Bock confirme totalement ce que dit Halder. Or, il est extrêmement improbable que les écrits de Bock et ceux d'Halder aient été tous les deux modifiés après guerre, sans même parler qu'il a été absolument impossible à Bock de les modifier de lui-même (puisqu'il était mort). Passe encore pour un des deux journaux, mais les deux, ça fait trop pour que j'achète... Je suis d'ailleurs même allé plus loin, et des sources primaires supplémentaires valident totalement le témoignage d'Halder sur d'autres sujets (par exemple, les comptes-rendus des conférences d'Hitler au sujet des questions navales, ou la déposition de Warlimont à Nuremberg). Soit on a affaire à une conspiration extrêmement efficace ayant réussi à réaliser une réécriture totale de toutes les archives saisies en 1945, soit c'est la vérité. En ce qui me concerne, on repassera pour une intoxication pro domo... Donc, il y a bel et bien eu un ordre en fin d'après-midi ou en début de soirée du 24 mai 1940.

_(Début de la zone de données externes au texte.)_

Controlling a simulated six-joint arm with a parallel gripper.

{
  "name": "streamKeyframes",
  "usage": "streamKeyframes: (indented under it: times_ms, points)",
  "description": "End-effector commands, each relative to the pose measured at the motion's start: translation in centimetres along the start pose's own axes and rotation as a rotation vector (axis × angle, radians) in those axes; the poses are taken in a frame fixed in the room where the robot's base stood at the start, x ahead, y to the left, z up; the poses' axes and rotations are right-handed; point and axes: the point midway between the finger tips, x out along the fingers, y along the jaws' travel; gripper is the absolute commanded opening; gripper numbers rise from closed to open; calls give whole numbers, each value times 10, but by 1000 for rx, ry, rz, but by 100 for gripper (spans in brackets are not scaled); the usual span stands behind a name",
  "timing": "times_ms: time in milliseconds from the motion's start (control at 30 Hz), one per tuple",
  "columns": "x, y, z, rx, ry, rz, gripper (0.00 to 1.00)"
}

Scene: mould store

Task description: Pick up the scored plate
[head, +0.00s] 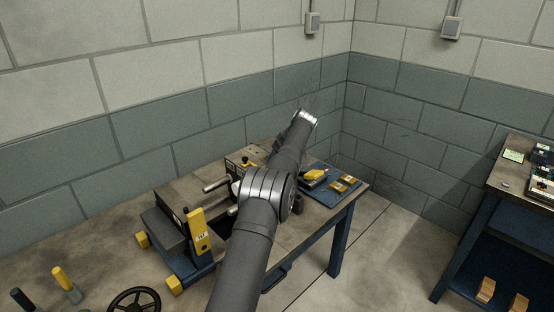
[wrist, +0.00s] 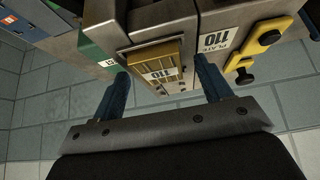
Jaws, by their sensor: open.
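In the wrist view, a yellow plate with parallel grooves (wrist: 158,58) is set in the front of a grey metal block (wrist: 150,18). Its white label reads 110, upside down in the picture. I take it as the scored plate, though I cannot be sure. My gripper (wrist: 163,72) is open, with one blue finger on each side of the plate. The fingertips look close to it, but I cannot tell whether they touch. In the head view, my arm hides the gripper and I cannot make out this plate.
A green-fronted block (wrist: 98,55) is at left. In the head view, a blue tray (head: 322,198) holds yellow pieces. A yellow-levered machine (head: 199,232) stands left of my arm.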

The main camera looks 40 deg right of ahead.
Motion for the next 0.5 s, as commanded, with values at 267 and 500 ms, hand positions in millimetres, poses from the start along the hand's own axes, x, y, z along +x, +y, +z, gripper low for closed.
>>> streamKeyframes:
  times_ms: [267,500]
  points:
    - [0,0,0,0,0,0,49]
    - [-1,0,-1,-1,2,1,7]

2) Le Haltbefehl est-il autre chose qu'un ordre d'arrêt ? Je reprends les termes précis dans lesquels s'expriment tant Halder que Bock : - Halder, 24 mai 1940 : "A 20 heures 20 un nouvel ordre est diffusé [...]. L'aile gauche, constituée des forces blindées et motorisées, qui n'a pas d'ennemi en face d'elle, sera donc arrêtée totalement sur ordre direct du Führer ("The left wing, consisting of Armor and mot. Forces, which has no enemy before it, will so be stopped dead in its tracks upon direct orders of the Führer!") ! Achever l'armée ennemie encerclée doit être laissé aux mains de la Luftwaffe ("Finishing off the encircled enemy army is to be left to Air Force!!") !!". - Halder, 25 mai 1940 : "Mais désormais, la direction politique est butée sur l'idée fixe que la bataille décisive ne doit pas être menée sur le sol flamand, mais plutôt dans le nord de la France. Pour dissimuler cette décision politique, l'affirmation est faite que les Flandres, sillonnées par une multitude de cours d'eau, ne sont pas propices à la guerre des chars. En conséquence, tous les chars et les troupes motorisées devront être coupés dans leur élan en atteignant la ligne Saint-Omer-Béthune ("Accordingly, all tanks and mot. troops will have to be brought up short on reaching the line Saint-Omer-Béthune")". - Bock, 24 mai 1940 : "De plus, la 4. Armee a reçu un ordre du Führer, en conséquence duquel les unités blindées ne doivent pas avancer plus loin("Furthermore, the 4. Armee had received an order from the Führer, according to which the armored units were to advance no farther!"). Il veut probablement les ménager pour de futures missions".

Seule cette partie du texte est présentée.